START THE RECORDS

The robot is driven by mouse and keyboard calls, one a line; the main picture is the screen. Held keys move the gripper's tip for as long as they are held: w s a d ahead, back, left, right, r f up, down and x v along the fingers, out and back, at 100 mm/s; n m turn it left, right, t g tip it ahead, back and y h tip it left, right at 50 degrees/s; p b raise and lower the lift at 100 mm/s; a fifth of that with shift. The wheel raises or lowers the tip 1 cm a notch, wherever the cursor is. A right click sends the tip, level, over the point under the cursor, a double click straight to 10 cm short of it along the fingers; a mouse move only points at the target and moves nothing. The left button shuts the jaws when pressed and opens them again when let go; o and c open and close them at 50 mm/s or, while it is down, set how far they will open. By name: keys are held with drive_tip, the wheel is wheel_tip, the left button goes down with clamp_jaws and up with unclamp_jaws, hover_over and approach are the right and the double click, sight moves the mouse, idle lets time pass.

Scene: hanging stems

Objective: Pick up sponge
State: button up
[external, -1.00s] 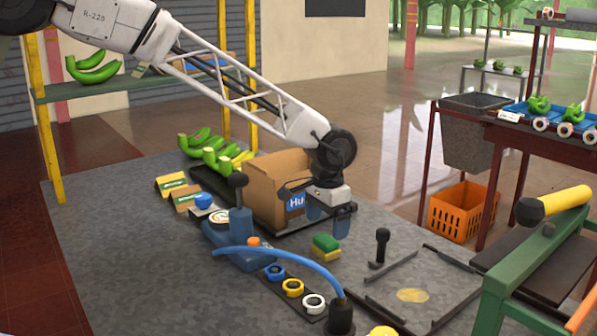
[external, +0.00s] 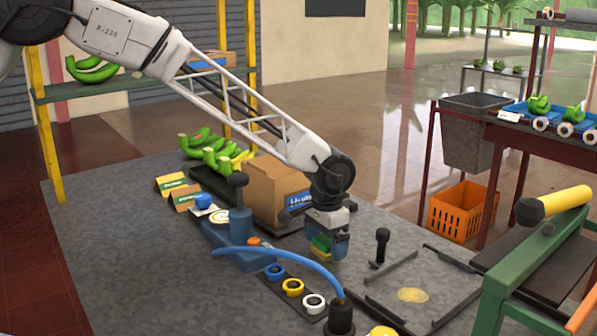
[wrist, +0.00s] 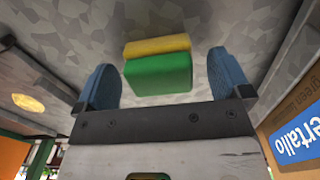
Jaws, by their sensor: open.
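The sponge (external: 321,245) is a small block with a green layer and a yellow layer. It lies on the grey tabletop (external: 130,270) and is partly hidden by my gripper in the external view. My gripper (external: 330,249) is over the sponge with its blue fingers pointing down. In the wrist view the sponge (wrist: 158,68) sits between the two open blue fingers (wrist: 162,82), with a gap on each side. The fingers do not touch it there.
A cardboard box (external: 272,190) stands close behind my gripper. A blue device with a curved hose (external: 300,262) is at the left front. A black post (external: 381,246) and a dark frame (external: 410,290) are to the right. Tape rolls (external: 293,287) lie in front.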

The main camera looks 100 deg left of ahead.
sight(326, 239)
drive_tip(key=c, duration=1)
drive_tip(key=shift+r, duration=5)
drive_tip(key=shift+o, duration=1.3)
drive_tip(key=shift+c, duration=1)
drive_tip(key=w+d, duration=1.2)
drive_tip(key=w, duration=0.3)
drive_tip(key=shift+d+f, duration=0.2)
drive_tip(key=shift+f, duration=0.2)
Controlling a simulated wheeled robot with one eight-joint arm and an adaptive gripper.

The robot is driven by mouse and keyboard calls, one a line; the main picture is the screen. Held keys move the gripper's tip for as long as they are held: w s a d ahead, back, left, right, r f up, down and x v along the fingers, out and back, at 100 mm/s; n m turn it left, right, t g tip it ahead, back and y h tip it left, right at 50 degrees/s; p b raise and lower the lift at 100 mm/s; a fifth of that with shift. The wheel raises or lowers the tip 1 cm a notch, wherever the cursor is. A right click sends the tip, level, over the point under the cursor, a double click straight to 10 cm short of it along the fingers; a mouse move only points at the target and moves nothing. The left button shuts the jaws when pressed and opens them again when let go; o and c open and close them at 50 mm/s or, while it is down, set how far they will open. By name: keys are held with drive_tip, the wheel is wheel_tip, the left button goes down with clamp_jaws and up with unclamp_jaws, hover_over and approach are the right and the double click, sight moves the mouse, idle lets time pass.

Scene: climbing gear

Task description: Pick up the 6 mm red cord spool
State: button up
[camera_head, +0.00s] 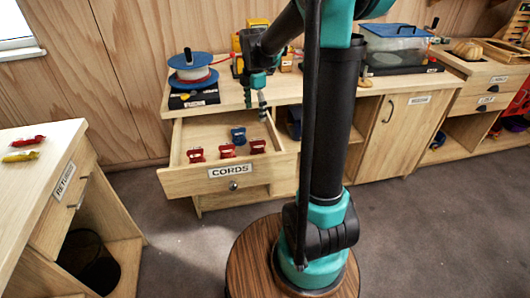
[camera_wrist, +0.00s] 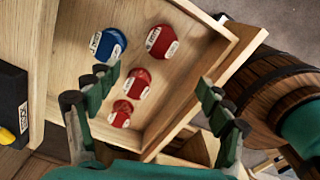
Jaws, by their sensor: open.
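An open wooden drawer marked CORDS (camera_head: 231,171) holds three red spools and one blue spool (camera_head: 238,136). In the head view the red spools stand at left (camera_head: 196,155), middle (camera_head: 227,151) and right (camera_head: 258,146). In the wrist view the red spools show as large (camera_wrist: 161,41), medium (camera_wrist: 137,84) and small (camera_wrist: 121,113), with the blue one (camera_wrist: 107,45) beside the large one. Their labels are too small to read, so I cannot tell which is 6 mm. My gripper (camera_head: 254,104) is open and empty above the drawer, its fingers (camera_wrist: 158,88) apart.
A blue-and-white reel (camera_head: 193,74) stands on the bench top behind the drawer. The drawer walls surround the spools. A counter marked RETURNS (camera_head: 64,180) with red and yellow items stands at left.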

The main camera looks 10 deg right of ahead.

END THE RECORDS

● YOUR GOAL:
Leave out the pictures and reproduce the rest of the listing exactly.

● RESULT OF THIS EXERCISE:
The robot is driven by mouse and keyboard calls, one a line; the main picture is the screen. Held keys move the gripper's tip for as long as they are held: w s a d ahead, back, left, right, r f up, down and x v along the fingers, out and back, at 100 mm/s; n m turn it left, right, t g tip it ahead, back and y h tip it left, right at 50 degrees/s; p b raise and lower the lift at 100 mm/s; a fifth of that with shift. The wheel raises or lowers the tip 1 cm a notch, wherever the cursor is. A right click sends the tip, level, over the point under the cursor, a double click straight to 10 cm short of it along the fingers; a mouse move only points at the target and moves nothing. The left button shuts the jaws when pressed and opens them again when let go; o and c open and close them at 50 mm/s or, while it is down, set how far they will open. By name: keys are held with drive_tip, the wheel is wheel_tip, the left button goes down with clamp_jaws and up with unclamp_jaws, hover_over and approach are the right and the double click, sight moves the mouse, idle lets time pass.

Scene: hanging stems

Objective: Pick up sponge
State: button up
[external, -1.00s] 
[external, +0.00s] 
[wrist, +0.00s] 
Jaws, by their sensor: open.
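The sponge (external: 321,245) is a small block with a green layer and a yellow layer. It lies on the grey tabletop (external: 130,270) and is partly hidden by my gripper in the external view. My gripper (external: 330,249) is over the sponge with its blue fingers pointing down. In the wrist view the sponge (wrist: 158,68) sits between the two open blue fingers (wrist: 162,82), with a gap on each side. The fingers do not touch it there.
A cardboard box (external: 272,190) stands close behind my gripper. A blue device with a curved hose (external: 300,262) is at the left front. A black post (external: 381,246) and a dark frame (external: 410,290) are to the right. Tape rolls (external: 293,287) lie in front.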

The main camera looks 100 deg left of ahead.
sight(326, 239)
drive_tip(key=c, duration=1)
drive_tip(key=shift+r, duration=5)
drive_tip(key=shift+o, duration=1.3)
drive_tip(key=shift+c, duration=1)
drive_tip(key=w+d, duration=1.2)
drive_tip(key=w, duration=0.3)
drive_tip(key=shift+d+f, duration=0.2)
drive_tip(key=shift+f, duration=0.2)
Controlling a simulated wheeled robot with one eight-joint arm and an adaptive gripper.

The robot is driven by mouse and keyboard calls, one a line; the main picture is the screen. Held keys move the gripper's tip for as long as they are held: w s a d ahead, back, left, right, r f up, down and x v along the fingers, out and back, at 100 mm/s; n m turn it left, right, t g tip it ahead, back and y h tip it left, right at 50 degrees/s; p b raise and lower the lift at 100 mm/s; a fifth of that with shift. The wheel raises or lowers the tip 1 cm a notch, wherever the cursor is. A right click sends the tip, level, over the point under the cursor, a double click straight to 10 cm short of it along the fingers; a mouse move only points at the target and moves nothing. The left button shuts the jaws when pressed and opens them again when let go; o and c open and close them at 50 mm/s or, while it is down, set how far they will open. By name: keys are held with drive_tip, the wheel is wheel_tip, the left button goes down with clamp_jaws and up with unclamp_jaws, hover_over and approach are the right and the double click, sight moves the mouse, idle lets time pass.

Scene: climbing gear

Task description: Pick up the 6 mm red cord spool
State: button up
[camera_head, +0.00s] 
[camera_wrist, +0.00s] 
Jaws, by their sensor: open.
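An open wooden drawer marked CORDS (camera_head: 231,171) holds three red spools and one blue spool (camera_head: 238,136). In the head view the red spools stand at left (camera_head: 196,155), middle (camera_head: 227,151) and right (camera_head: 258,146). In the wrist view the red spools show as large (camera_wrist: 161,41), medium (camera_wrist: 137,84) and small (camera_wrist: 121,113), with the blue one (camera_wrist: 107,45) beside the large one. Their labels are too small to read, so I cannot tell which is 6 mm. My gripper (camera_head: 254,104) is open and empty above the drawer, its fingers (camera_wrist: 158,88) apart.
A blue-and-white reel (camera_head: 193,74) stands on the bench top behind the drawer. The drawer walls surround the spools. A counter marked RETURNS (camera_head: 64,180) with red and yellow items stands at left.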

The main camera looks 10 deg right of ahead.

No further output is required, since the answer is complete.